What is being asked — Using the entries that follow, collect the lines where the word "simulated" appears.

※

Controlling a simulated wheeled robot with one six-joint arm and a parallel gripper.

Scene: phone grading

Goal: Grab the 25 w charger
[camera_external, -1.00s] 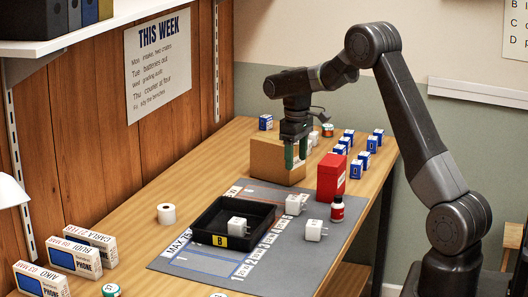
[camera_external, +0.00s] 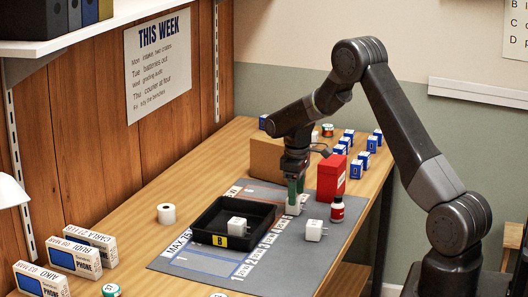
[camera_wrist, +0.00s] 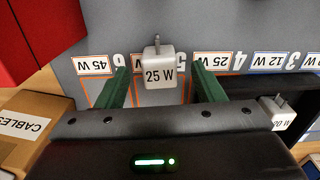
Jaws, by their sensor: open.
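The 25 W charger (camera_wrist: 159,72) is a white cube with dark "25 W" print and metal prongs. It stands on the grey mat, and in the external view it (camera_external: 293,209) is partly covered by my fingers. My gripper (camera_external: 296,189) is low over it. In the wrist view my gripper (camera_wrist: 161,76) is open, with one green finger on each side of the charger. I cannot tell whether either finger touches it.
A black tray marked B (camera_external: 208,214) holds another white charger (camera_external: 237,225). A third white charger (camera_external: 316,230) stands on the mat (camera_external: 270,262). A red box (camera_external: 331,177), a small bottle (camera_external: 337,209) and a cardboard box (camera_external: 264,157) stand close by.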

※

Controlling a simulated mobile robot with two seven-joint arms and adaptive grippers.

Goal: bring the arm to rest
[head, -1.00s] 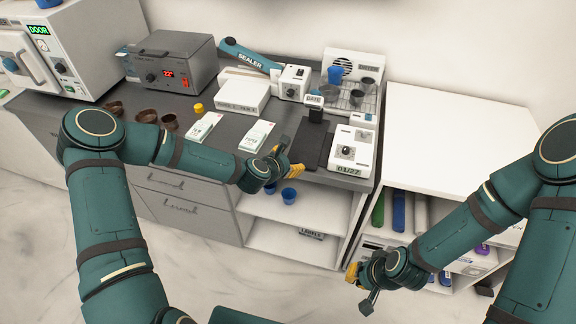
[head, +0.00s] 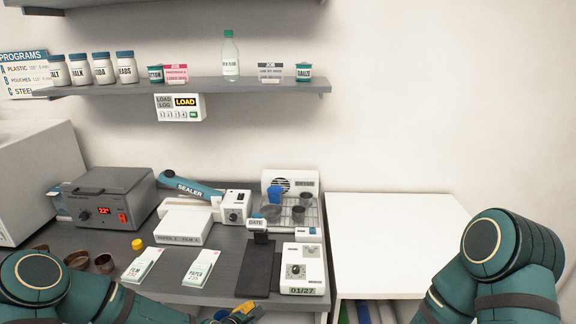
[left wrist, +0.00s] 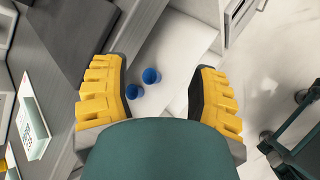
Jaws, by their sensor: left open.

※

Correct result —
Controlling a simulated wheeled robot with one six-joint arm and a parallel gripper.
Controlling a simulated mobile robot with two seven-joint arms and adaptive grippers.

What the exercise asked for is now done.